▸ **Data excerpt**:
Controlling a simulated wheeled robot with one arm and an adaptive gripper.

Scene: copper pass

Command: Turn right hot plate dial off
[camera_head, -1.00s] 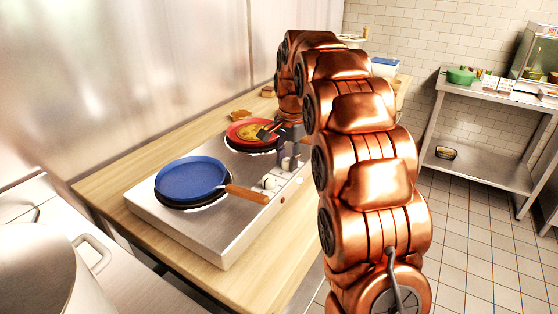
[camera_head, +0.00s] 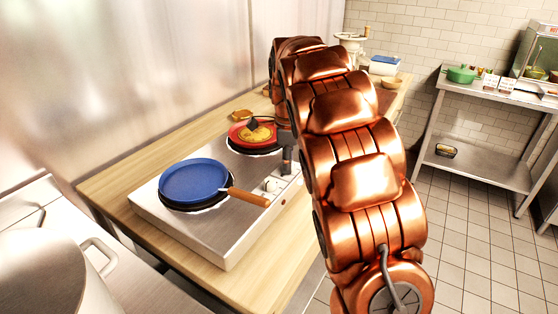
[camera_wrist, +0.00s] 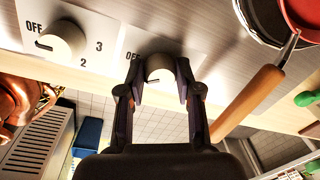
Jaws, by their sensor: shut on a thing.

▸ **Written task**: Quote verbatim the final run of lines in the material above, from the line that contains "Command: Turn right hot plate dial off" through the very last line, excluding any pictures.

▸ **Answer to the exercise**:
Command: Turn right hot plate dial off
[camera_head, -1.00s] 
[camera_head, +0.00s] 
[camera_wrist, +0.00s] 
Jaws, by their sensor: shut on a thing.

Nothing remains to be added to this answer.